I often see people who stopped exercising because they felt like it didn’t matter compared to x-risks. Especially if they have short timelines.
This is like saying that the best way to drive from New York to San Francisco is speeding and ignoring all the flashing warning lights in your car. Your car is going to break down before you get there.
Exercise improves your:
- Energy
- Creativity
- Focus
- Cognitive functioning.
It decreases:
- Burnout
- Depression
- Anxiety
It improves basically every good metric we’ve ever bothered to check. Humans were meant to move.
Also, if you really are a complete workaholic, you can double exercise with work.
Some ways to do that:
- Take calls while you walk, outside or on a treadmill
- Set up a walking-desk. Just get a second hand treadmill for ~$75 and strap a bookshelf onto it et voila! Walking-desk
- Read work stuff on a stationary bike or convert it into audio with all the text-to-speech software out there (I recommend Speechify for articles and PDFs and Evie for Epub on Android)
Of course, I recommend against being a workaholic. But even if you are one, there is just no excuse to not exercise.
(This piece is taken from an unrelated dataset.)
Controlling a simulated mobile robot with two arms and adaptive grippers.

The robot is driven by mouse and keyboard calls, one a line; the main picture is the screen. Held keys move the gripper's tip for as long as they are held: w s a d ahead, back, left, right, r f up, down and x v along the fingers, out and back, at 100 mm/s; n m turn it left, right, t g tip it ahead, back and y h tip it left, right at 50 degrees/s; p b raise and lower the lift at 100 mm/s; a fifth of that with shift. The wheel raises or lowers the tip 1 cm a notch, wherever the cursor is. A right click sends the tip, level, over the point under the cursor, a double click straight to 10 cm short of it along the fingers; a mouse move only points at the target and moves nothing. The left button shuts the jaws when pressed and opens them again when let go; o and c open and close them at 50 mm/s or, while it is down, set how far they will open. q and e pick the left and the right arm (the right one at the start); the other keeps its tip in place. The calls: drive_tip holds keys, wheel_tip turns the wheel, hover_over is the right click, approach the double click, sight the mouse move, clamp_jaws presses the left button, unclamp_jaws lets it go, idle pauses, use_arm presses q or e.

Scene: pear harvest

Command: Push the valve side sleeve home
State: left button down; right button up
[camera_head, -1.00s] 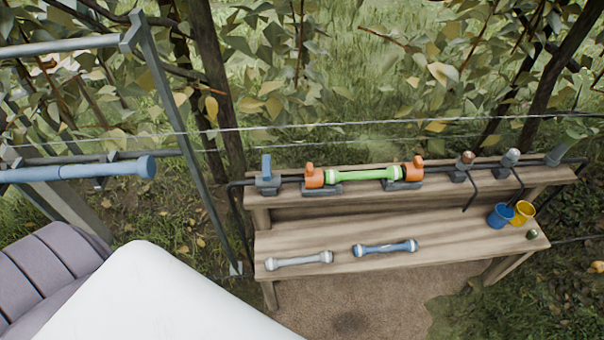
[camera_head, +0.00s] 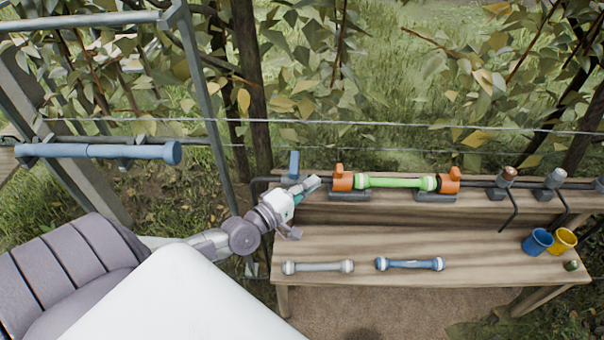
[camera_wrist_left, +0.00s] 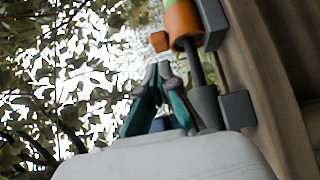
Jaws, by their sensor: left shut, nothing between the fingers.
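A green tube (camera_head: 395,182) lies level between two orange sleeves on the raised shelf. The left orange sleeve (camera_head: 343,182), with an upright knob, is on the side of the blue-handled valve (camera_head: 294,165); I take it as the valve side sleeve. The other orange sleeve (camera_head: 449,183) is at the tube's right end. My left gripper (camera_head: 315,183) is shut and empty, just left of the left sleeve; I cannot tell whether it touches. In the left wrist view its teal fingers (camera_wrist_left: 158,72) are together, below an orange sleeve (camera_wrist_left: 182,20). My right gripper is not in view.
A grey-white tube (camera_head: 318,267) and a blue tube (camera_head: 410,264) lie on the lower bench (camera_head: 470,250). A blue cup (camera_head: 537,242) and a yellow cup (camera_head: 563,240) stand at its right end. Wires and branches run behind; a metal frame post (camera_head: 205,100) stands left.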

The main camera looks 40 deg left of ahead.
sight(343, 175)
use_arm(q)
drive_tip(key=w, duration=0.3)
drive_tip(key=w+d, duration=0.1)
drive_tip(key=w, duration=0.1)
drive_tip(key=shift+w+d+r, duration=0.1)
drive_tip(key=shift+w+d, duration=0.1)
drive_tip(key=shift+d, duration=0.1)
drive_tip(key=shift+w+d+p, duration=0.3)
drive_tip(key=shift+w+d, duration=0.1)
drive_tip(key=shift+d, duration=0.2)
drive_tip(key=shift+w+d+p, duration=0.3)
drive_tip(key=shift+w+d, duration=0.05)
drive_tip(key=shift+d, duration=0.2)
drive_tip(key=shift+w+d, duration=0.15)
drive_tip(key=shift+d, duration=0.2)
You will help the world more if you do.

Thanks Kat! Couldn’t agree more, I think self-care is essential, I wish there were more posts, or better yet more high quality comprehensive systematic health and mental health support for high-impact x-risk workers and a culture where this is acknowledged as important, I think this is an underrated crux for x-risk work.
It may seem like ‘fluff,’ but really I think the research is on our side! Would love to see what a quantitative case for exercise or other forms of self-care might look like.
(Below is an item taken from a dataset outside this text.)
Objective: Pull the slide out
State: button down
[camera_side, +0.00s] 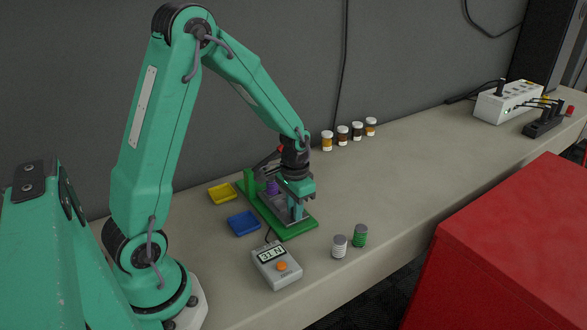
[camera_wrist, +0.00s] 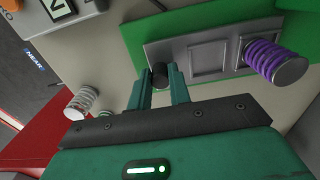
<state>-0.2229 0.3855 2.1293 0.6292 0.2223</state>
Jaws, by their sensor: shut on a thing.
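The slide (camera_wrist: 195,48) is a grey plate with rectangular recesses, lying on a green base (camera_wrist: 150,25). A dark round knob (camera_wrist: 160,72) is at its near edge in the wrist view. My gripper (camera_wrist: 160,88) is shut on the knob, with one teal finger on each side. A purple spring (camera_wrist: 270,60) with a metal end lies at the right part of the slide. In the side view my gripper (camera_side: 308,200) is low over the green base (camera_side: 290,234), and my wrist hides part of the slide and the purple spring (camera_side: 272,188).
A grey meter with a display (camera_side: 276,265) stands in front of the base. A silver spring (camera_side: 340,246) and a green spring (camera_side: 360,236) stand to its right. Yellow (camera_side: 222,193) and blue (camera_side: 244,223) trays are left of the base. Small jars (camera_side: 343,136) line the wall.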

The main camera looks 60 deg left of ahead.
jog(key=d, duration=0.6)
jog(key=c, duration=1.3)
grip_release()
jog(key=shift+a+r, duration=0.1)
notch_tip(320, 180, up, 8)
I agree one way for supporting this is that you can read wok stuff while exercising. I actually like the “Milo” voice on Eleven Labs for reading work stuff even more than most audiobook narrators, it’s crazy how good text-to-speech has gotten, I get a lot of extra reading in through this and would highly recommend Eleven Labs.
Absolutely right. There's really nothing better to bring clarity to your ideas than walking/running (outside if possible).